Write out the data below in full, unchanged, minus the images.
# # #
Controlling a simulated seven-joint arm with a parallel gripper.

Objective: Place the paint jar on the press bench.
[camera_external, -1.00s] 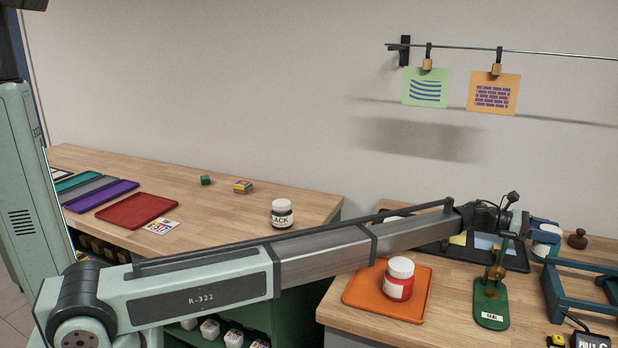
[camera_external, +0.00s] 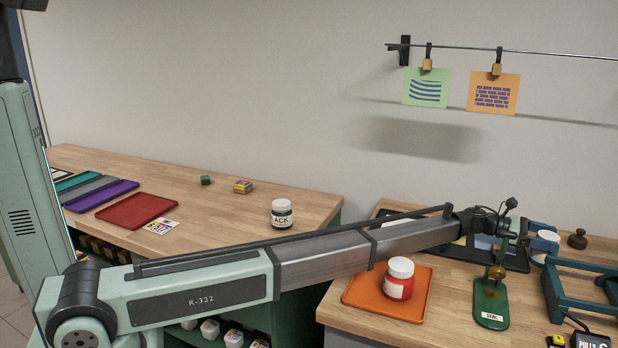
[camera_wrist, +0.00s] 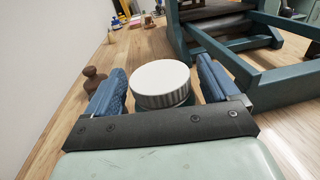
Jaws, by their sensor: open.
# # #
** The solution **
Controlling a simulated seven-joint arm with a parallel gripper.

Objective: Place the paint jar on the press bench.
[camera_external, -1.00s] 
[camera_external, +0.00s] 
[camera_wrist, +0.00s] 
Jaws, by their sensor: open.

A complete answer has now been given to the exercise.